[Records of robot episodes]
BEGIN
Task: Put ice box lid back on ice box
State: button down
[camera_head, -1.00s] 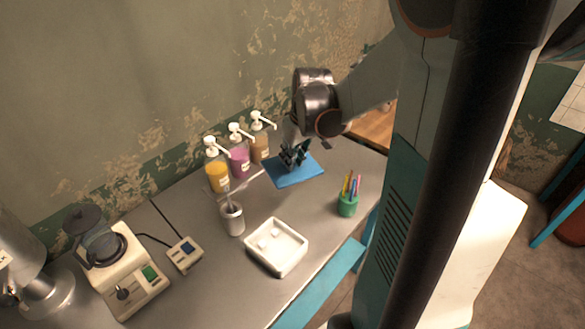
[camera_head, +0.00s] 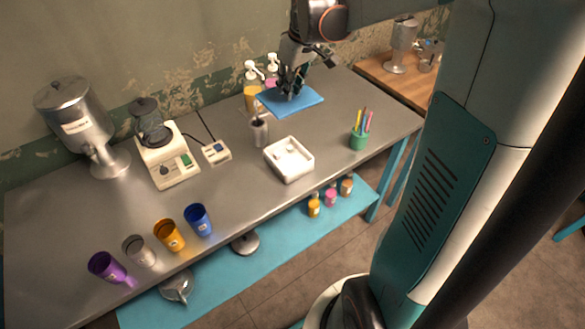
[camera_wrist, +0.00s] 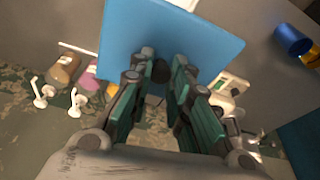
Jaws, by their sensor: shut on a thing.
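The ice box lid is a flat blue square (camera_head: 300,103) with a dark knob, near the back of the grey table. My gripper (camera_head: 290,88) is above the lid and shut on its knob. In the wrist view the lid (camera_wrist: 215,45) fills the top middle, with the knob between the fingertips of my gripper (camera_wrist: 160,75). I cannot tell surely whether the lid is clear of the table. The ice box (camera_head: 290,176) is a white square open tray with pale ice pieces inside. It stands in front of the lid, apart from it.
Pump bottles (camera_head: 252,100) stand just left of the lid. A grey cup (camera_head: 260,132) stands left of the ice box, and a green pen cup (camera_head: 358,141) right of it. A scale-like machine (camera_head: 168,165) and several coloured cups (camera_head: 197,220) are farther left.

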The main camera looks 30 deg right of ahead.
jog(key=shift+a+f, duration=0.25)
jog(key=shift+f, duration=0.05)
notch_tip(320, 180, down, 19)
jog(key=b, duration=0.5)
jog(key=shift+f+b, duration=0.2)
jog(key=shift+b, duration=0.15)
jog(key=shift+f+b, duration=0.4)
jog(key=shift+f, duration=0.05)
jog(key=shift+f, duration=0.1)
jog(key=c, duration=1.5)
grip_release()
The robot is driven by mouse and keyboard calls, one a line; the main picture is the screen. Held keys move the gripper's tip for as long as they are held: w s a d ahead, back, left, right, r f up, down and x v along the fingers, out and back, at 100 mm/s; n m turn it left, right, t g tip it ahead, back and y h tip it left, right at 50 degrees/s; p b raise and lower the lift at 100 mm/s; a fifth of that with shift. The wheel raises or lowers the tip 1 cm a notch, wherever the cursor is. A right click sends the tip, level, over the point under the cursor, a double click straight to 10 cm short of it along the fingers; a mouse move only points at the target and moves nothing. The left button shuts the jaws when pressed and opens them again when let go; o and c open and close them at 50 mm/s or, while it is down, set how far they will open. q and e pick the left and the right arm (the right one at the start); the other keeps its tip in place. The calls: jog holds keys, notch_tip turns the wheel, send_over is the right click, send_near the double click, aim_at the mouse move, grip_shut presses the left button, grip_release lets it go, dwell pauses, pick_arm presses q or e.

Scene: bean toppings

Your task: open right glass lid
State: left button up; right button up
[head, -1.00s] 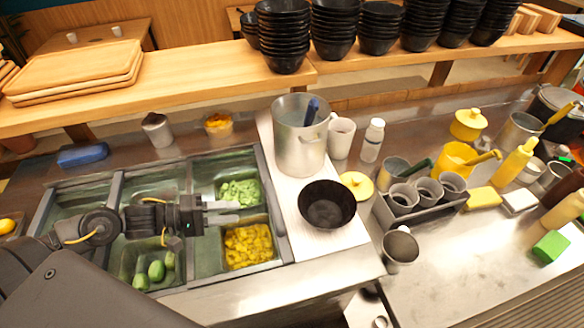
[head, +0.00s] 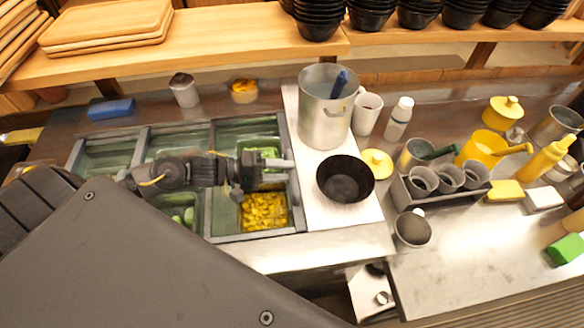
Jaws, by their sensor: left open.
END
Where does the word "State" appear? Return each line that holds it.

State: button down
State: left button up; right button up

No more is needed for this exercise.